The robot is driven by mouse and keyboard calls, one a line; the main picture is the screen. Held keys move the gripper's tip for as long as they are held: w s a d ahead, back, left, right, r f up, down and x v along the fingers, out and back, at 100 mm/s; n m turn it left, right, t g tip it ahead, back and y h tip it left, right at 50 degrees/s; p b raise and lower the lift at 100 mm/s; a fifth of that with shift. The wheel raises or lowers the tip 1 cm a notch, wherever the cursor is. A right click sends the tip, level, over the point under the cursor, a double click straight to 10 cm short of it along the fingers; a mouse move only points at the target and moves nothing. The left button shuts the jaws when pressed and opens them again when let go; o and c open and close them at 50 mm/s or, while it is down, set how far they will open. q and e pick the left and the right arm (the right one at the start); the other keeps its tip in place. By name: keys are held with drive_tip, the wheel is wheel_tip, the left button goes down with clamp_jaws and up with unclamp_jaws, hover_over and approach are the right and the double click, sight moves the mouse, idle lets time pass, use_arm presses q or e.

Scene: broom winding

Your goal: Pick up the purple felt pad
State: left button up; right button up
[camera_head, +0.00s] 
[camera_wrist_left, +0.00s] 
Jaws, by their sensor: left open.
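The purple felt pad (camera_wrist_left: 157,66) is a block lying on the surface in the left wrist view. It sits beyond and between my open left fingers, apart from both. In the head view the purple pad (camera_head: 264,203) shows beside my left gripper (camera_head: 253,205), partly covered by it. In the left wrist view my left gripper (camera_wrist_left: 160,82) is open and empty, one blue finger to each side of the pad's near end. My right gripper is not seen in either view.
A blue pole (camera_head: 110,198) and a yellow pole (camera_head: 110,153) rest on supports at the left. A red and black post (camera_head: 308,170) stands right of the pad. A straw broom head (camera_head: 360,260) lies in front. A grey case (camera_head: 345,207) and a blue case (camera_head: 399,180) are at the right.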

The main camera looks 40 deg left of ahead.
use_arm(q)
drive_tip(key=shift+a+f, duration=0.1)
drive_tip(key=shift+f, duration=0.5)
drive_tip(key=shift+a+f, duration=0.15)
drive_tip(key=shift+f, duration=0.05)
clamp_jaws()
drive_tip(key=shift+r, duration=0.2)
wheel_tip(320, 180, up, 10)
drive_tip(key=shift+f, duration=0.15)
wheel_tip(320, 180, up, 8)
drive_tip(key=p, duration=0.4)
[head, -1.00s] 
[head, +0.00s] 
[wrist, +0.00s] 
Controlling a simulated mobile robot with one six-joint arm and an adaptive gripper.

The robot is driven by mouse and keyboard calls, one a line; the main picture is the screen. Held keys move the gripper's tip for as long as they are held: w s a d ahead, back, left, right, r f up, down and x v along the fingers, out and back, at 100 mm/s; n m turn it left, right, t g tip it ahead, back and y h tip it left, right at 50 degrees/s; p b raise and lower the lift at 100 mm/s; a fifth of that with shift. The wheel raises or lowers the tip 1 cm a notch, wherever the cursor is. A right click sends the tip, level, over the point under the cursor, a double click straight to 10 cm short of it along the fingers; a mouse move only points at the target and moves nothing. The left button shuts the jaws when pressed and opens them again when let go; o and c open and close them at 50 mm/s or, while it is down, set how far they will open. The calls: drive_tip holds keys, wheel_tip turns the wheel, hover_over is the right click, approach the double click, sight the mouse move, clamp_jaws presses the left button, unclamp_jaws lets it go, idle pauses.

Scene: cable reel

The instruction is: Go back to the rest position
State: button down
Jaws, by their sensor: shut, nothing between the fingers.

Directive: Copy out the whole listing, exactly as written.

Answer to the task:
The robot is driven by mouse and keyboard calls, one a line; the main picture is the screen. Held keys move the gripper's tip for as long as they are held: w s a d ahead, back, left, right, r f up, down and x v along the fingers, out and back, at 100 mm/s; n m turn it left, right, t g tip it ahead, back and y h tip it left, right at 50 degrees/s; p b raise and lower the lift at 100 mm/s; a fifth of that with shift. The wheel raises or lowers the tip 1 cm a notch, wherever the cursor is. A right click sends the tip, level, over the point under the cursor, a double click straight to 10 cm short of it along the fingers; a mouse move only points at the target and moves nothing. The left button shuts the jaws when pressed and opens them again when let go; o and c open and close them at 50 mm/s or, while it is down, set how far they will open. q and e pick the left and the right arm (the right one at the start); the other keeps its tip in place. By name: keys are held with drive_tip, the wheel is wheel_tip, the left button goes down with clamp_jaws and up with unclamp_jaws, hover_over and approach are the right and the double click, sight moves the mouse, idle lets time pass, use_arm presses q or e.

Scene: broom winding

Your goal: Pick up the purple felt pad
State: left button up; right button up
[camera_head, +0.00s] 
[camera_wrist_left, +0.00s] 
Jaws, by their sensor: left open.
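The purple felt pad (camera_wrist_left: 157,66) is a block lying on the surface in the left wrist view. It sits beyond and between my open left fingers, apart from both. In the head view the purple pad (camera_head: 264,203) shows beside my left gripper (camera_head: 253,205), partly covered by it. In the left wrist view my left gripper (camera_wrist_left: 160,82) is open and empty, one blue finger to each side of the pad's near end. My right gripper is not seen in either view.
A blue pole (camera_head: 110,198) and a yellow pole (camera_head: 110,153) rest on supports at the left. A red and black post (camera_head: 308,170) stands right of the pad. A straw broom head (camera_head: 360,260) lies in front. A grey case (camera_head: 345,207) and a blue case (camera_head: 399,180) are at the right.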

The main camera looks 40 deg left of ahead.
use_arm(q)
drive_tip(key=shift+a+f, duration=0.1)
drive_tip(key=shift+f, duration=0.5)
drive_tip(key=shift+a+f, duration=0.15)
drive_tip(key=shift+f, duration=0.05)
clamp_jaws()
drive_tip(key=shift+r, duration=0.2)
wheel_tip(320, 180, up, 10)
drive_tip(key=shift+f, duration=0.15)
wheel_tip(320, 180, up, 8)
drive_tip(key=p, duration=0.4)
[head, -1.00s] 
[head, +0.00s] 
[wrist, +0.00s] 
Controlling a simulated mobile robot with one six-joint arm and an adaptive gripper.

The robot is driven by mouse and keyboard calls, one a line; the main picture is the screen. Held keys move the gripper's tip for as long as they are held: w s a d ahead, back, left, right, r f up, down and x v along the fingers, out and back, at 100 mm/s; n m turn it left, right, t g tip it ahead, back and y h tip it left, right at 50 degrees/s; p b raise and lower the lift at 100 mm/s; a fifth of that with shift. The wheel raises or lowers the tip 1 cm a notch, wherever the cursor is. A right click sends the tip, level, over the point under the cursor, a double click straight to 10 cm short of it along the fingers; a mouse move only points at the target and moves nothing. The left button shuts the jaws when pressed and opens them again when let go; o and c open and close them at 50 mm/s or, while it is down, set how far they will open. The calls: drive_tip holds keys, wheel_tip turns the wheel, hover_over is the right click, approach the double click, sight the mouse move, clamp_jaws presses the left button, unclamp_jaws lets it go, idle pauses.

Scene: cable reel

The instruction is: Go back to the rest position
State: button down
Jaws, by their sensor: shut, nothing between the fingers.

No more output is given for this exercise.